Americans will remember that the usual St Patrick’s Day invitations were withdrawn from Sinn Fein by all parties this year in favor of the family of a murder victim. The McCartney family are strong supporters of the Republican cause but are being denied justice in the murder of their fiance and brother. Robert McCartney was killed in a fight which is believed to involve members and elected represntatives of Sinn Fein.
Now with the general election upcoming, their campaign is obviously becoming embarrassing for Sinn Fein and the McCartney family are starting to get threats and intimidation. The piece below the fold is a quote of the entire article from the Guardian as it tends to move archive pieces behind a pay wall.
Angelique Chrisafis, Ireland correspondent
Friday April 15, 2005
The GuardianPolice were last night investigating a claim by the sister of the Belfast murder victim Robert McCartney that she was intimidated by republicans and told to leave her home.
Paula McCartney, 40, a mature student with five children, said she was visited at around midnight on Wednesday at her terrace house in the small Catholic enclave of Short Strand in east Belfast.
Ms McCartney said a relative of a Sinn Fein member suspended over her brother’s killing threatened that she would be “put out” of the area. She was warned not to distribute leaflets publicising a vigil for her brother, who was allegedly murdered by IRA members after an argument in a bar.
Mr McCartney’s fiancee, Bridgeen Hagans, said she was also threatened and told to leave the area with her two sons, aged two and four.
One month after the family took their campaign for justice to Washington, no one has been charged with McCartney’s murder and his sisters say witnesses have been intimidated.
On Wednesday, Ms Hagans and four of the McCartney sisters pushed slips of paper through letterboxes in Short Strand, announcing a vigil on Sunday outside Magennis’s bar where Mr McCartney was attacked. Paula McCartney said that on one street a crowd of 12 men and women gathered shouting abuse about Mr McCartney and shouting sexual obscenities at the sisters. They told Ms Hagans to move out of the area.
Ms McCartney said the crowd was “a minority, a dangerous minority. They are intent on oppressing and intimidating people…
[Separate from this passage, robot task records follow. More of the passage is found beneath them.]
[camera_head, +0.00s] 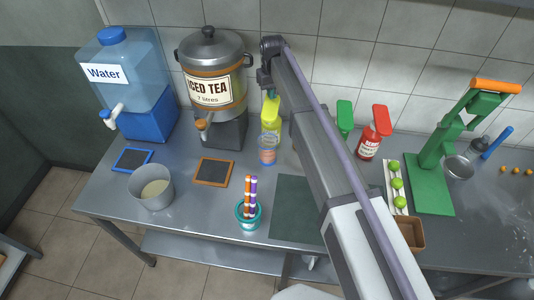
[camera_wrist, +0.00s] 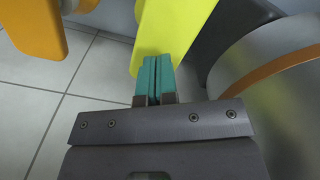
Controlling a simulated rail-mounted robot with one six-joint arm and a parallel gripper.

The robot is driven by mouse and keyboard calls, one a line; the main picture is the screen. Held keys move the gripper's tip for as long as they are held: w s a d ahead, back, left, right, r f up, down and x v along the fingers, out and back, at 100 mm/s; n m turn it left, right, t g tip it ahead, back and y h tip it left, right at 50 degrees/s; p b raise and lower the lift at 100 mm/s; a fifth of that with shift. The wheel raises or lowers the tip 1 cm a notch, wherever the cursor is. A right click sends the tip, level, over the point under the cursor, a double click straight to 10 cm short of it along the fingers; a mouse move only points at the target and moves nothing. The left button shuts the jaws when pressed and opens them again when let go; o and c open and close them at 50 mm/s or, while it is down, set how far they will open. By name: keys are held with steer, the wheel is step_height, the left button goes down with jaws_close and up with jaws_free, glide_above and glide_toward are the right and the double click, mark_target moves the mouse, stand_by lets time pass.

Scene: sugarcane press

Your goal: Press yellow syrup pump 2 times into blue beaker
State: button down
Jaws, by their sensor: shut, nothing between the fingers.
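The yellow syrup pump (camera_head: 271,112) stands at the back of the table, right of the iced tea dispenser. Its yellow head (camera_wrist: 176,24) fills the top middle of the wrist view. A clear bluish beaker (camera_head: 268,149) with an orange mark, apparently the blue beaker, stands just in front of the pump; what is inside it is hard to tell. My gripper (camera_wrist: 153,80) is shut and empty, with its teal fingertips at the yellow head. I cannot tell whether they touch it. My arm hides part of the area right of the pump.
The iced tea dispenser (camera_head: 208,78) stands close on the left. Green (camera_head: 343,117) and red (camera_head: 371,138) pumps stand to the right. An orange part (camera_wrist: 32,28) shows at the wrist view's upper left. A teal cup (camera_head: 248,218) with sticks stands in front.

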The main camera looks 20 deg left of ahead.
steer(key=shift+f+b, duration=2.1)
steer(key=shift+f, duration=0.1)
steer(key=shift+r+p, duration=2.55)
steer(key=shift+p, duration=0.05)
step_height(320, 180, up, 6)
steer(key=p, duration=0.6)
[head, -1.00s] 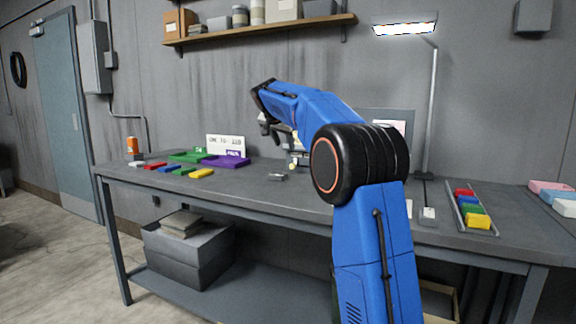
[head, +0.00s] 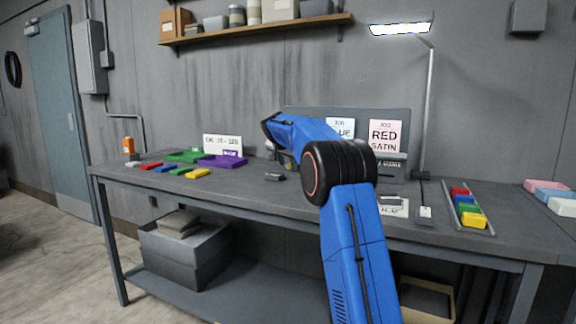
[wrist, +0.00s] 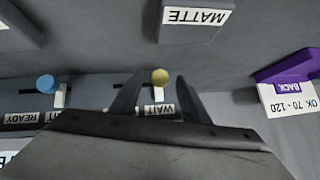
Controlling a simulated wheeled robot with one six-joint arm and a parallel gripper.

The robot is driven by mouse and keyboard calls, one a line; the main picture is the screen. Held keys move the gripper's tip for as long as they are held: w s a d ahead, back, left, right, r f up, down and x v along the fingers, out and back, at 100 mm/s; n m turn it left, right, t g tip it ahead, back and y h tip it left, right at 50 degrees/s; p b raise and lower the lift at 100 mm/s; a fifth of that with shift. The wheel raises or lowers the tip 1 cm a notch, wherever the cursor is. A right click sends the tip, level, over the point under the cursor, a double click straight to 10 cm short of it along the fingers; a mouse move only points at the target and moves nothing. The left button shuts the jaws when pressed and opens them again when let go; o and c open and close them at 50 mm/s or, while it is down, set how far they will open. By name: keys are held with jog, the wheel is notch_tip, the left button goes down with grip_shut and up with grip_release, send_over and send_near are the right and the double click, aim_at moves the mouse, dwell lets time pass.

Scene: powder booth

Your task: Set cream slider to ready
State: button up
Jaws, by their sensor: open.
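The cream slider's round knob (wrist: 160,77) shows in the wrist view on a pale stem, directly by a WAIT label (wrist: 158,110). A dark slot runs to its left. My gripper (wrist: 155,84) is open, with one dark finger on each side of the knob in the picture. I cannot tell whether they touch it. A blue knob (wrist: 46,83) stands further left, near a READY label (wrist: 22,117) and a partly hidden label. In the head view my arm hides the cream slider, and my gripper is mostly hidden behind it.
A MATTE block (wrist: 194,18) and a purple tray (wrist: 290,67) lie near the sliders in the wrist view. On the bench (head: 240,190) are a green tray (head: 185,156), coloured blocks, a lamp (head: 428,110) and a rack of blocks (head: 487,222). The front middle is mostly clear.

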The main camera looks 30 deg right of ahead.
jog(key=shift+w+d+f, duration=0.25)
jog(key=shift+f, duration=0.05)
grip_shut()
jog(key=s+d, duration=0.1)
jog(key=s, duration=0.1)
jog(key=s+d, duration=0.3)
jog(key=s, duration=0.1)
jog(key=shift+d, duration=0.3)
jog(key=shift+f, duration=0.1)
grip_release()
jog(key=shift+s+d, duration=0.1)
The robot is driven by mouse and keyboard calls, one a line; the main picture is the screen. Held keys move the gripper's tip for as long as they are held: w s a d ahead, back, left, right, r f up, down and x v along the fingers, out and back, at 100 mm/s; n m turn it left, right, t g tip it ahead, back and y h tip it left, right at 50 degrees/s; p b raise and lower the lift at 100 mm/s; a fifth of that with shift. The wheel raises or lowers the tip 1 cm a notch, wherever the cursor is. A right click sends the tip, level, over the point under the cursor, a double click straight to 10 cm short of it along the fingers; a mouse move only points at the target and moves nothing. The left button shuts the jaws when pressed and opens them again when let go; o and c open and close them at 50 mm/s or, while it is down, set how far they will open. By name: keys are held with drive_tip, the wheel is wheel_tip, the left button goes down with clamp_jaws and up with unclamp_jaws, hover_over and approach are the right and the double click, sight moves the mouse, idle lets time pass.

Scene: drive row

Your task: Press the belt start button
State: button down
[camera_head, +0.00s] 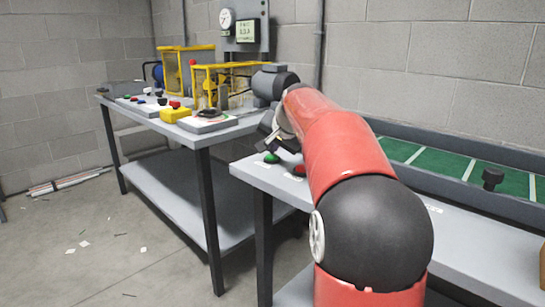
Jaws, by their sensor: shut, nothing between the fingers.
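A green button (271,158) sits on the near corner of the grey bench in front of the green belt (435,163). A red button (299,170) is just to its right, partly beside my arm. My red and black arm reaches forward from the lower right. My gripper (268,146) is shut and empty, pointing down close to the green button. I cannot tell whether its tip touches the button. The button labels cannot be read from here.
A second grey bench (222,131) to the left holds a yellow box (174,115) with a red button, yellow guard frames (225,84) and several small buttons. The floor at the left is mostly clear, with scraps.

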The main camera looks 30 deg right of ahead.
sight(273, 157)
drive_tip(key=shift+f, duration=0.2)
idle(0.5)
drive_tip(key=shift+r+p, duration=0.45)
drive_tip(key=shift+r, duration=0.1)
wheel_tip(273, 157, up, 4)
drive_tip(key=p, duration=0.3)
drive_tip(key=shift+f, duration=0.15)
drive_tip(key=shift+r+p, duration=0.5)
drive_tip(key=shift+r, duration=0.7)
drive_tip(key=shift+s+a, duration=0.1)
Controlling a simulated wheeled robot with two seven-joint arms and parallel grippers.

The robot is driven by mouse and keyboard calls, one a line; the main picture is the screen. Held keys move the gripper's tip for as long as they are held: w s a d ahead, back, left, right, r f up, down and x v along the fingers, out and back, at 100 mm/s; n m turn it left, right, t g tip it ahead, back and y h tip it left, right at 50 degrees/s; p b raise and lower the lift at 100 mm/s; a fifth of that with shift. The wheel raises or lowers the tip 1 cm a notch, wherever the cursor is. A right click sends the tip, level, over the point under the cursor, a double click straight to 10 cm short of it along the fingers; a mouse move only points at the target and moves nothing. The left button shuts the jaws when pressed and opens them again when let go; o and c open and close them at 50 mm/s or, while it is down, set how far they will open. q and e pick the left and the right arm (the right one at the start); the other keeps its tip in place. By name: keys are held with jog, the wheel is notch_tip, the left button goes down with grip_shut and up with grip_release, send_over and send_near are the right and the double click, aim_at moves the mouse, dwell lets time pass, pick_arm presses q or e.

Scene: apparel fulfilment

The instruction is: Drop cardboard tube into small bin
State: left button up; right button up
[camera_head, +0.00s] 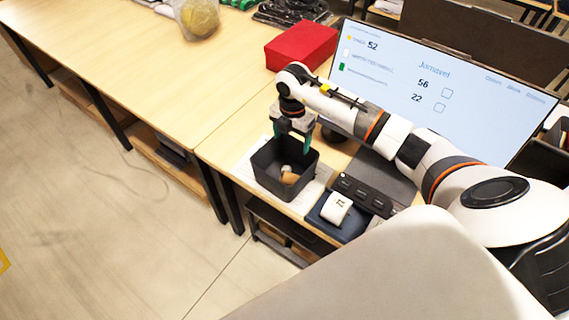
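The small bin (268,181) is a dark, open-topped square container on a white sheet near the front edge of the table. A small tan piece with a pale end, which looks like the cardboard tube (290,177), lies inside it, low down. My right gripper (293,146) points down over the back part of the bin. Its two fingers are spread, with a gap between them, and the tube shows below and apart from them. My left gripper is not in view.
A monitor (450,85) stands behind my right arm. A red box (301,45) sits at the back. A dark button panel (362,196) and a white roll-like item (336,208) are right of the bin. The table to the left (130,60) is largely clear.

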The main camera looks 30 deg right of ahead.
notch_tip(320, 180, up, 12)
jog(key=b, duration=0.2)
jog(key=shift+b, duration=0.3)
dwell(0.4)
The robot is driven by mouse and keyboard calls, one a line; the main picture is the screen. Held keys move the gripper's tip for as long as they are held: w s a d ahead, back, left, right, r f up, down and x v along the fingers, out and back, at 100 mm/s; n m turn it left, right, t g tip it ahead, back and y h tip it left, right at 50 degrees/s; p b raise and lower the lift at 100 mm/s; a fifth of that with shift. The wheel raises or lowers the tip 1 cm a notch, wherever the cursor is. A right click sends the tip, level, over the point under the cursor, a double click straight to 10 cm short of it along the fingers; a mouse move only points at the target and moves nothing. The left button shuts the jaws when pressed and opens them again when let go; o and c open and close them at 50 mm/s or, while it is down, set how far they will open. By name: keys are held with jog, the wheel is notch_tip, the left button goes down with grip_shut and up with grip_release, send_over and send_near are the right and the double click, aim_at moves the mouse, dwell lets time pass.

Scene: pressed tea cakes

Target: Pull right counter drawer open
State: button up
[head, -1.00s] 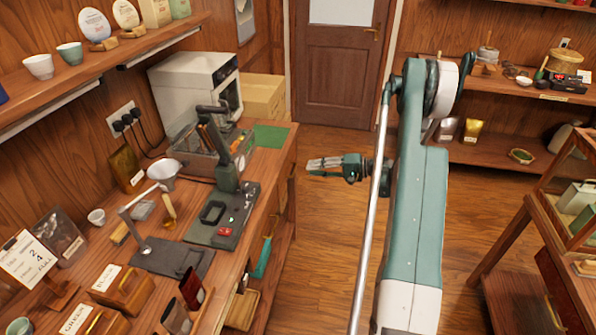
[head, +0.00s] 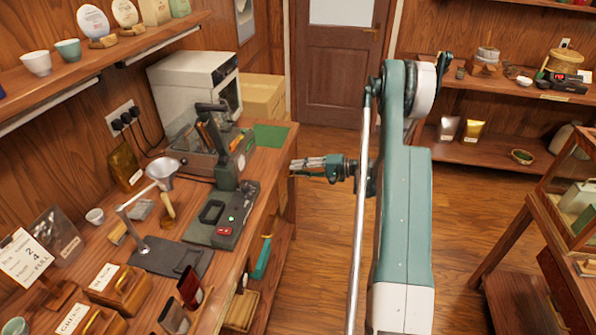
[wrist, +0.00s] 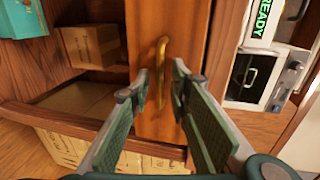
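The right counter drawer shows in the wrist view as a wooden front (wrist: 142,28) with a curved brass handle (wrist: 161,58). My gripper (wrist: 160,76) is open, with one finger on each side of the handle; I cannot tell whether either finger touches it. In the head view my gripper (head: 294,167) is at the front edge of the counter (head: 272,165), near its far end. The drawer looks closed, and its handle is hidden or too small to make out in the head view.
Under the counter, the wrist view shows an open shelf with a cardboard box (wrist: 90,46) and a teal item (wrist: 22,18). A white oven (head: 197,85) and a green mat (head: 271,135) are on the counter. The floor (head: 325,235) beside it is clear.

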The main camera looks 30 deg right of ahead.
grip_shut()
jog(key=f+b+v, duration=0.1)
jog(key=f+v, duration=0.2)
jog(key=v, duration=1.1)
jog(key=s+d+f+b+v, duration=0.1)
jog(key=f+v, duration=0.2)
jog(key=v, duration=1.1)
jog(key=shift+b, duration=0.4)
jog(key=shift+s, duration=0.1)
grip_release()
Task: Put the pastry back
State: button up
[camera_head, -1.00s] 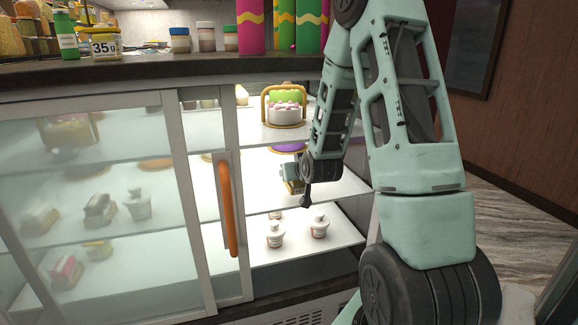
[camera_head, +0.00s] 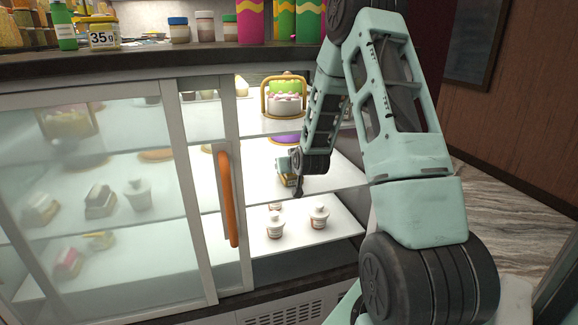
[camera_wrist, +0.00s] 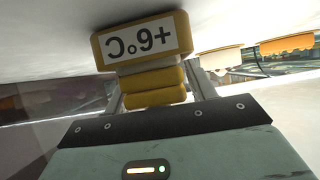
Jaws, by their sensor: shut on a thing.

“We believe their aim was to engage us in a physical confrontation in an effort to damage the campaign. But we didn’t rise to the challenge.”
She said the crowd included relatives and associates of people believed to be involved in Mr McCartney’s killing and the subsequent cover-up. A senior republican who the family allege was involved in the murder was standing nearby but not taking part.
Ms McCartney had contacted police. She said the majority of Short Strand residents had been supportive and Sunday’s vigil would go ahead.
Sinn Fein councillor Joe O’Donnell said: “I seem to be coming to the conclusion that it was a case of six of one and half a dozen of the other with regards to the abuse and threats which passed back and forwards between some residents and some members of the McCartney family. I am trying to reconcile and mediate in the situation. I have to keep an open mind.”
The McCartneys denied being threatening or abusive.
The SDLP deputy leader, Alasdair McDonnell, said: “There are no two sides to this story…This was a naked attempt to silence them [the McCartneys] and drive them out.
“Sinn Fein may claim to support the family, but the reality is that on the ground, Sinn Fein and the IRA are clouding the issue, covering up the truth and trying to silence the voices of those who demand justice.”